[START OF Stored data]
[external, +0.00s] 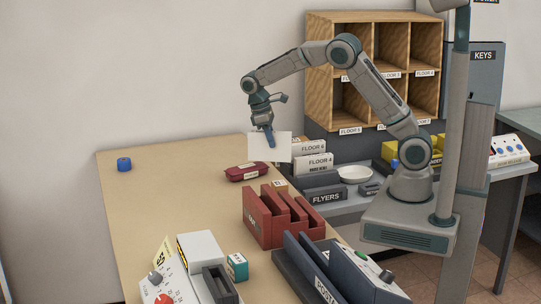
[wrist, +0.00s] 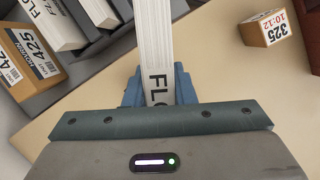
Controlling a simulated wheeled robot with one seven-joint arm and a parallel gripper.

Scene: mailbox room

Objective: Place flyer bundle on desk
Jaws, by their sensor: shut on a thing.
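My gripper (external: 269,138) is shut on a white bundle (external: 284,150) that looks like a flyer bundle. In the wrist view, its blue fingers (wrist: 158,92) clamp both sides of the bundle (wrist: 154,35), and dark letters starting "FLO" show on it; the rest of the label is hidden. In the external view, the bundle hangs upright by the right edge of the tan desk (external: 150,200), apparently above the surface. The desk top (wrist: 215,75) also shows below the bundle in the wrist view.
A dark red case (external: 247,172) and red sorter (external: 275,220) stand on the desk, with a blue item (external: 124,164) at far left. White FLOOR bundles (external: 314,163) and a FLYERS holder (external: 326,191) stand at right. The desk's left middle is clear.
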[END OF Stored data]
What is wanted is an exact copy of the lines from the line containing "Scene: mailbox room" to the line containing "Objective: Place flyer bundle on desk", both lines included, and of no other line.

= Response =
Scene: mailbox room

Objective: Place flyer bundle on desk

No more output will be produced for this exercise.